I set a goal earlier this year that failed within nine days.
It wasn’t ambitious. It wasn’t complicated. I just wanted to stretch every morning for ten minutes. That’s it. Ten minutes on the floor before coffee.
By day four I was doing it in the evening instead. By day seven I was doing five minutes. By day nine I was doing nothing and feeling vaguely guilty about it.
The self-help explanation would be that I lacked discipline. Or that I needed a better system — a habit tracker, an accountability partner, a reason to do it that was tied to my identity.
The goal was broken from the start. And Epictetus — who was born a slave and somehow became one of the most clear-headed thinkers who ever lived — figured out exactly why.
He gives us three tests.
Test one: Control.
The opening line of the Enchiridion — Epictetus’ handbook — draws a hard line between what’s up to us and what isn’t. Our judgements, choices, and actions are ours. Our body, reputation, property, and status are not.
This blows up most goals people set. “Lose 20 pounds” depends on your body cooperating. “Get promoted” depends on your boss. “Be happier” depends on a feeling you can’t command.

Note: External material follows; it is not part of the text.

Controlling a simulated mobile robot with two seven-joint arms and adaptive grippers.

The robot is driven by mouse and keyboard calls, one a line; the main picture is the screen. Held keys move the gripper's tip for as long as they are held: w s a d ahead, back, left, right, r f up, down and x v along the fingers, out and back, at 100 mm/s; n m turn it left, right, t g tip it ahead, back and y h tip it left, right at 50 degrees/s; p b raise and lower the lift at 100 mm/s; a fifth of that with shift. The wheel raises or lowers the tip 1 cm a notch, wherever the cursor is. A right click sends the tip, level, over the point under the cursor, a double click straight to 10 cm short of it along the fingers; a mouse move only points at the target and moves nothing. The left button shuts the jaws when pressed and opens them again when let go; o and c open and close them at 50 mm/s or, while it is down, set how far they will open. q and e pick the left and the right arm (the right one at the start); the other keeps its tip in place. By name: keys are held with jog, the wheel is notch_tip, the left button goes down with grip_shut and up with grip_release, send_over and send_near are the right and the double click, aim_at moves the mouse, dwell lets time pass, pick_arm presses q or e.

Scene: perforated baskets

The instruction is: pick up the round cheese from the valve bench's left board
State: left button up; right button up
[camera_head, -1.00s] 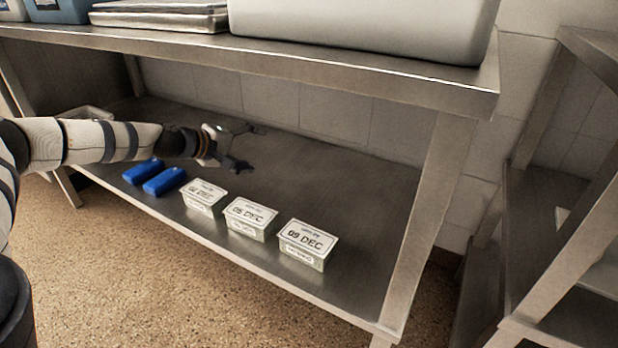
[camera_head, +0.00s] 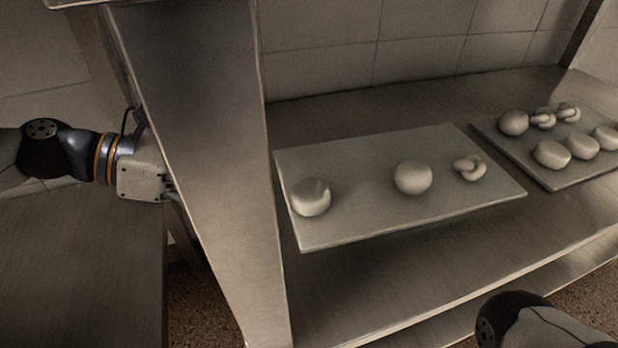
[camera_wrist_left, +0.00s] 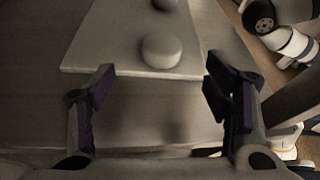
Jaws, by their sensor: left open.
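The left board (camera_head: 350,225) lies on the bench shelf, a pale flat slab. A pale, round, flattened piece that looks like the round cheese (camera_head: 310,197) sits near its left end; a ball (camera_head: 413,178) and a knotted piece (camera_head: 469,168) sit farther right. My left gripper (camera_head: 145,172) is left of the bench post, its fingers mostly hidden behind it. In the left wrist view my left gripper (camera_wrist_left: 160,90) is open and empty. The cheese (camera_wrist_left: 161,50) shows beyond and between the fingertips, apart from both. My right gripper is out of view.
The wide metal post (camera_head: 215,150) stands between my left gripper and the board in the head view. A second board (camera_head: 560,185) with several pale pieces lies to the right. Bare shelf (camera_head: 430,255) shows in front of the left board.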

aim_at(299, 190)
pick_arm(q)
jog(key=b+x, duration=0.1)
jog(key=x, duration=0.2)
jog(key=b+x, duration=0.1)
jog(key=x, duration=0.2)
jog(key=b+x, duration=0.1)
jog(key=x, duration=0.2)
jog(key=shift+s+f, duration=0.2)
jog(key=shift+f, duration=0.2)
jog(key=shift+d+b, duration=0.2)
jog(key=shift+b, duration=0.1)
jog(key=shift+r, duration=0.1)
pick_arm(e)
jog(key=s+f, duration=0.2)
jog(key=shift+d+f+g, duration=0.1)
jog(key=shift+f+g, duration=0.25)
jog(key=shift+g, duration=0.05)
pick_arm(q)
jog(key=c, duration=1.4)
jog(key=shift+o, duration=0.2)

So you convert the outcome into a practice. Not “lose weight” but “move for 30 minutes and eat according to a simple rule I can keep.” Not “get promoted” but “do excellent work and act with integrity.” The outcome becomes a bonus. Not the point.
Test two: Cost.
Epictetus tells a story about someone who wants to win at the Olympics. So do I, by the gods, he says. But then he lists everything Olympic training actually requires — the brutal diet, the injuries, the humiliation, the complete surrender to a coach.
His point: before you sign up for the medal, count what it costs.
If you haven’t written down the three hardest things your goal will demand from you, you don’t have a goal. You have a fantasy. And if you look at that list and think no chance — that’s fine. Pick a different mountain. The shame isn’t in choosing something smaller. It’s in lying to yourself and quitting two weeks in.
Test three: Consistency.
Epictetus calls out people who jump between identities — wrestler one month, gladiator the next, philosopher the month after. With your whole soul, he says, you are nothing.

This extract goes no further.